* start Extracted information *

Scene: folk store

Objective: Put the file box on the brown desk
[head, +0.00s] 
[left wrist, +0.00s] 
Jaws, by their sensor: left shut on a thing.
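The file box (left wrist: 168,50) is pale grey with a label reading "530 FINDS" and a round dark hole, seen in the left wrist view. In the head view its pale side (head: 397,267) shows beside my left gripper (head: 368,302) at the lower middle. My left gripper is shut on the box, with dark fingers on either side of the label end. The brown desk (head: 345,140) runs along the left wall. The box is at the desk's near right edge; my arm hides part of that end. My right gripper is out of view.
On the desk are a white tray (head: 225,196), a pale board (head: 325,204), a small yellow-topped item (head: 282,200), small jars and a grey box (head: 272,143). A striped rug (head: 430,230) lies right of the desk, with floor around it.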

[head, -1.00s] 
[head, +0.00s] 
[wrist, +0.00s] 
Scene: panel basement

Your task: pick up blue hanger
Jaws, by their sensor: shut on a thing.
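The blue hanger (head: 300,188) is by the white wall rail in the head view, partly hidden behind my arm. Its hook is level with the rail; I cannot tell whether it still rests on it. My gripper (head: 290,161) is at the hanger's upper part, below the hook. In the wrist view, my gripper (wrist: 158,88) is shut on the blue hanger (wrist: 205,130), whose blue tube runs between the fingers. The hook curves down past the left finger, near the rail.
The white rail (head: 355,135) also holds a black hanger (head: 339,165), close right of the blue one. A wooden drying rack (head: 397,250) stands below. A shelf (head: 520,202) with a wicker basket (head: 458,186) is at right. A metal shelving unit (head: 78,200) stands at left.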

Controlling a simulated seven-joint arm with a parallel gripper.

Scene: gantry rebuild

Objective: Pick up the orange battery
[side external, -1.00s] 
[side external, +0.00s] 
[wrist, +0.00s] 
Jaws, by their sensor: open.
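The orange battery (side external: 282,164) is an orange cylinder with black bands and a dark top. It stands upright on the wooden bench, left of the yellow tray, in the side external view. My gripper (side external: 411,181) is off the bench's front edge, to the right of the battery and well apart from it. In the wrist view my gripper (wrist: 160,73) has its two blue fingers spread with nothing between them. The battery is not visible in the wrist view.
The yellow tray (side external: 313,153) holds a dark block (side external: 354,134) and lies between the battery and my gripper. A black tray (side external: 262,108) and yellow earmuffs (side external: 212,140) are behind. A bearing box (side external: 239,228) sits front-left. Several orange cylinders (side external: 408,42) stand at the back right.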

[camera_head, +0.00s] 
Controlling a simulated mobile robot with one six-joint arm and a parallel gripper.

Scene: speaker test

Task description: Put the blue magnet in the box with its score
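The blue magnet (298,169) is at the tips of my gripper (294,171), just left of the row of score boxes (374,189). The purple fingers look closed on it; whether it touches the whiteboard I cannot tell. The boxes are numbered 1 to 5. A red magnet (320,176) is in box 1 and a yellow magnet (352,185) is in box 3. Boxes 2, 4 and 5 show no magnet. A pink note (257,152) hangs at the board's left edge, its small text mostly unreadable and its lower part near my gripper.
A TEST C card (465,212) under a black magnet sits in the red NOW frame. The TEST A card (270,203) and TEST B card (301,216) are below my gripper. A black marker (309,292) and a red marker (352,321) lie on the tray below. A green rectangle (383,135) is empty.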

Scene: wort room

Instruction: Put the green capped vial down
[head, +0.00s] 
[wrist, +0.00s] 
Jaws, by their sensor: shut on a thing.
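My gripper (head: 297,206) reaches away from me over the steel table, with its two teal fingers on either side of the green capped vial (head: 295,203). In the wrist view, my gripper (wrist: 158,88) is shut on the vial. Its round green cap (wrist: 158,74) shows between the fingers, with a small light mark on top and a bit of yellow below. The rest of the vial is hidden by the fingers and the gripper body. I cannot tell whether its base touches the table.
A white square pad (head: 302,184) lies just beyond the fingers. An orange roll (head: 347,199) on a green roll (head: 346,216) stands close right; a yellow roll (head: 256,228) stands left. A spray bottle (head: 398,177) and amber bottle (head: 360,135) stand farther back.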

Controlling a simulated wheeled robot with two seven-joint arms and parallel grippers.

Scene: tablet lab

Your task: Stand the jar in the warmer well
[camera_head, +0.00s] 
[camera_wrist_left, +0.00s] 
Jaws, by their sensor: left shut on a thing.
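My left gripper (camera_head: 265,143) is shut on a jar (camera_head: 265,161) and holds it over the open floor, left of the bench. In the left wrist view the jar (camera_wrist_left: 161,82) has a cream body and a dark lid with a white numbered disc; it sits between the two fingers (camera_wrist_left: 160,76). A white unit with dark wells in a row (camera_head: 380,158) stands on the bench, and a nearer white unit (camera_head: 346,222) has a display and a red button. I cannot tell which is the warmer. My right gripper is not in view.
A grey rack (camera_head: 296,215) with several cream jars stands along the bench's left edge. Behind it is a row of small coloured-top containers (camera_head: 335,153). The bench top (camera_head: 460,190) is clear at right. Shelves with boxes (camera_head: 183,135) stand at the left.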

* end Extracted information *

_Task brief_
From the records above, repeat exactly the lines from the one with "Objective: Put the file box on the brown desk" through the one with "[left wrist, +0.00s]", both included.

_Result below_
Objective: Put the file box on the brown desk
[head, +0.00s] 
[left wrist, +0.00s] 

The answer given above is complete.